(Records for this task):
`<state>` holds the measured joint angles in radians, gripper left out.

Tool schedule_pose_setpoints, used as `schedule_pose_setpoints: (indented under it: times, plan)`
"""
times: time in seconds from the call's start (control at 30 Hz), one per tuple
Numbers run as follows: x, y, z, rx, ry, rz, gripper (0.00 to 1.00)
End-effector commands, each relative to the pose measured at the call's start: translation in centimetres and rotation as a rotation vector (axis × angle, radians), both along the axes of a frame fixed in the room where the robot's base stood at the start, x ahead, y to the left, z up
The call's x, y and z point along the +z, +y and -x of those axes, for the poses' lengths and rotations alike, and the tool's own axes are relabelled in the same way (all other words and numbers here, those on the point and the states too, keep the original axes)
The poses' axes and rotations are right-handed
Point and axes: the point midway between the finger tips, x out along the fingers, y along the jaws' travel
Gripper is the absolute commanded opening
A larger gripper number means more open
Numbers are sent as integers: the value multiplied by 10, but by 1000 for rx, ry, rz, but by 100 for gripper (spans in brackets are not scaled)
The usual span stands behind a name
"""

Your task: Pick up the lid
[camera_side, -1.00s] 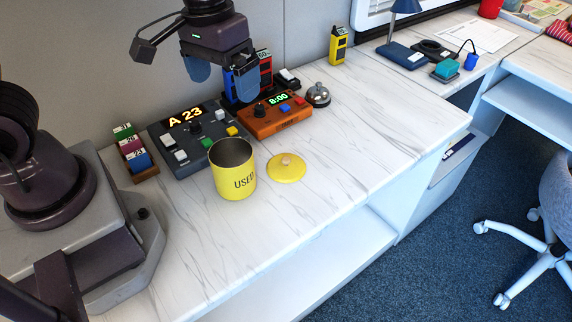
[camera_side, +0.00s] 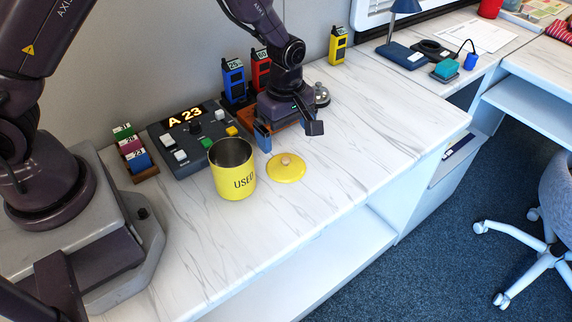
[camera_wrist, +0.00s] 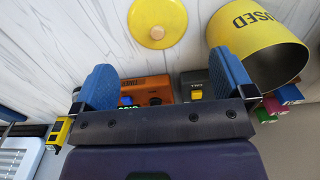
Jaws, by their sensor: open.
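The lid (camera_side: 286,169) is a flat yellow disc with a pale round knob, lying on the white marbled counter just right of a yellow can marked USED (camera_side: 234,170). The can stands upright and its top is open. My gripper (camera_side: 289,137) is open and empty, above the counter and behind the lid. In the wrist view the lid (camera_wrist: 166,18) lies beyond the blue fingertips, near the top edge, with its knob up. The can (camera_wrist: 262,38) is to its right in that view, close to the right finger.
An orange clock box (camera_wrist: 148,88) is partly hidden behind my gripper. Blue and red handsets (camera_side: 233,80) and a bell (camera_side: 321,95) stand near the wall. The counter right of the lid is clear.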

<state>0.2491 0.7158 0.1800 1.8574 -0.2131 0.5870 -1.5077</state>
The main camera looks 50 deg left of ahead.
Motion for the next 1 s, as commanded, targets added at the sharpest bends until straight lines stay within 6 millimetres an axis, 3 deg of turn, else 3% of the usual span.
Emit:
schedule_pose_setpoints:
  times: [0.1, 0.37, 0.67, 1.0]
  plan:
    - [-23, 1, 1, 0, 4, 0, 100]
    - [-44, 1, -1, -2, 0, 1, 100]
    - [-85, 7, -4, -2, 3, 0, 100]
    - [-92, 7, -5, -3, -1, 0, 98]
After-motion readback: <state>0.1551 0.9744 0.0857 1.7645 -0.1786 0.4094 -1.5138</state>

--

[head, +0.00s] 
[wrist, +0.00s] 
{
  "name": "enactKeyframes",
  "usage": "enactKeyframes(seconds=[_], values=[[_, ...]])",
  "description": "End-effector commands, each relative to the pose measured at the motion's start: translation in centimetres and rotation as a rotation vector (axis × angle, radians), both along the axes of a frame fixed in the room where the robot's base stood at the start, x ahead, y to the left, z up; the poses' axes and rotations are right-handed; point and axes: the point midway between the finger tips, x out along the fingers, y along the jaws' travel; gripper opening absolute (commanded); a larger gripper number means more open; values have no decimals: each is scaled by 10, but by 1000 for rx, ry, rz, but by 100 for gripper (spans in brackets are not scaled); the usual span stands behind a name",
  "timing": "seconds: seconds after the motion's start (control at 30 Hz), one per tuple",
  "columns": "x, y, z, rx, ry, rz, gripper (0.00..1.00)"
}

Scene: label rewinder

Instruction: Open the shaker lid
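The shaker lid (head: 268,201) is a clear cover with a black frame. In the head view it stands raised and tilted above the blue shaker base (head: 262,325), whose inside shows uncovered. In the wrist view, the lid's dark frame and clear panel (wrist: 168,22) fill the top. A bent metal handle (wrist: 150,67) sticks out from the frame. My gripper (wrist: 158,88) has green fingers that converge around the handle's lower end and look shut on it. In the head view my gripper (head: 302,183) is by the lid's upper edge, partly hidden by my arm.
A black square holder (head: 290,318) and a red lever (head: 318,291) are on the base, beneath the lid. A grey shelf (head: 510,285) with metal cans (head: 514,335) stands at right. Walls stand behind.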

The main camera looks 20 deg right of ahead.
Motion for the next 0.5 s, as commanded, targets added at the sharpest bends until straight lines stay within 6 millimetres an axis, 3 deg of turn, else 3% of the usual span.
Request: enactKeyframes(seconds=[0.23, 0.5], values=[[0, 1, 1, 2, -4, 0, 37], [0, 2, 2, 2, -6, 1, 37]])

--

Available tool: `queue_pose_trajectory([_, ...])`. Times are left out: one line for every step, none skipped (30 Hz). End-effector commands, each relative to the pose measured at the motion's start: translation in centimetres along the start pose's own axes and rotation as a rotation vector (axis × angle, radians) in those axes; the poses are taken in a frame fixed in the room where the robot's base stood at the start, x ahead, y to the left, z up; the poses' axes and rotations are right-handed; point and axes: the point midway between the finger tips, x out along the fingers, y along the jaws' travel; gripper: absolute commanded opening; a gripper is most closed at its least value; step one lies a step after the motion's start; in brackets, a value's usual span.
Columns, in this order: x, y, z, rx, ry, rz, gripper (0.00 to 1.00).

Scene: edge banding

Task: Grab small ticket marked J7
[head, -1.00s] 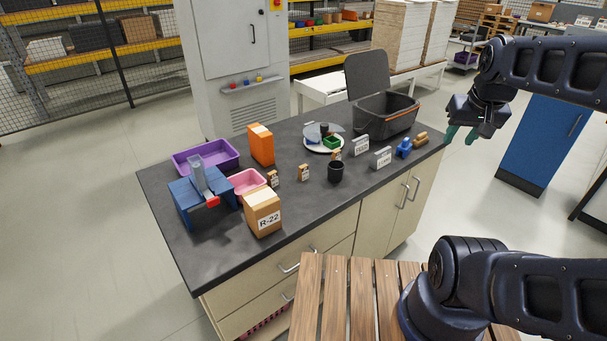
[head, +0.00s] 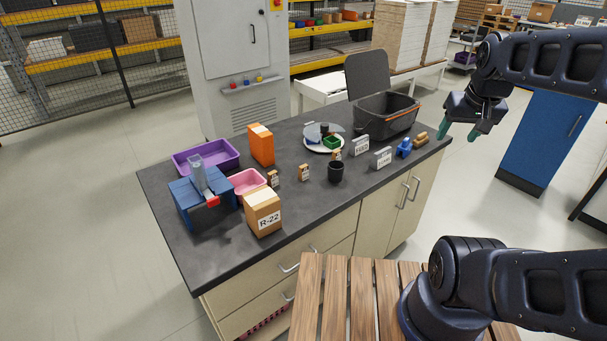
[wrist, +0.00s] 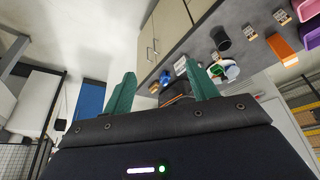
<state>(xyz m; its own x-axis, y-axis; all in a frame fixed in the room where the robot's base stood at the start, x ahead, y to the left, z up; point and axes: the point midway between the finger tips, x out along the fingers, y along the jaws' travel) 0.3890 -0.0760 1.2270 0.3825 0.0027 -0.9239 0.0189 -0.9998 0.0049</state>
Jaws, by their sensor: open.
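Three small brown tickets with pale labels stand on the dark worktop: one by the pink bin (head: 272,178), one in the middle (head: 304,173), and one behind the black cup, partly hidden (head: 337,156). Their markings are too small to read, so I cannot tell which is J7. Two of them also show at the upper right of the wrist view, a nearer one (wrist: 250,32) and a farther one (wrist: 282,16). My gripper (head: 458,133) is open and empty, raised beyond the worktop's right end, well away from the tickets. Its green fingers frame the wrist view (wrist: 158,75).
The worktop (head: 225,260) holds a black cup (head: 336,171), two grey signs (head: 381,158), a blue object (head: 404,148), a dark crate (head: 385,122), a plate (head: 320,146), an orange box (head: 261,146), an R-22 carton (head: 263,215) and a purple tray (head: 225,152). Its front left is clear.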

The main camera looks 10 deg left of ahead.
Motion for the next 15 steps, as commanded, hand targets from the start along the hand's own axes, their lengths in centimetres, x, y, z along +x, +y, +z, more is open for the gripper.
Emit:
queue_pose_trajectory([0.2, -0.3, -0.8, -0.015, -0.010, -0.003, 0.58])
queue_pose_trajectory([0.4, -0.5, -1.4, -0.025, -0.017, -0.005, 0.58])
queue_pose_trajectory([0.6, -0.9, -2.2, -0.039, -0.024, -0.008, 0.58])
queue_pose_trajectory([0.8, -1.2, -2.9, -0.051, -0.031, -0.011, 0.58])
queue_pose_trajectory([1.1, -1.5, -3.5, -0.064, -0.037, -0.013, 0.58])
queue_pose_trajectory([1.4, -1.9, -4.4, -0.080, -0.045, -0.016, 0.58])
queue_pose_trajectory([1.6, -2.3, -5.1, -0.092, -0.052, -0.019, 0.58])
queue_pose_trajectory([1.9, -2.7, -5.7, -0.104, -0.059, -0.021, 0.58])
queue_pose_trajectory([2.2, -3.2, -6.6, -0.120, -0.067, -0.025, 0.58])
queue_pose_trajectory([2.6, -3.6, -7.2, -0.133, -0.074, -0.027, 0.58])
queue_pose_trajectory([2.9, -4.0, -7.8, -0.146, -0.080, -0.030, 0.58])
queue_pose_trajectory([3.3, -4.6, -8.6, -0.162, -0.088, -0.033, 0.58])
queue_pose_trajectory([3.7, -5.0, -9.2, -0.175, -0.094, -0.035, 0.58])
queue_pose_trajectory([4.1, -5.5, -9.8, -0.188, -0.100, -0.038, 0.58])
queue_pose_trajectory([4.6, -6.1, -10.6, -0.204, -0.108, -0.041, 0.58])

(Aim): Collect every line above that contains the word "looks".

(Answer):
The main camera looks 50 deg left of ahead.
The main camera looks 20 deg right of ahead.
The main camera looks 10 deg left of ahead.

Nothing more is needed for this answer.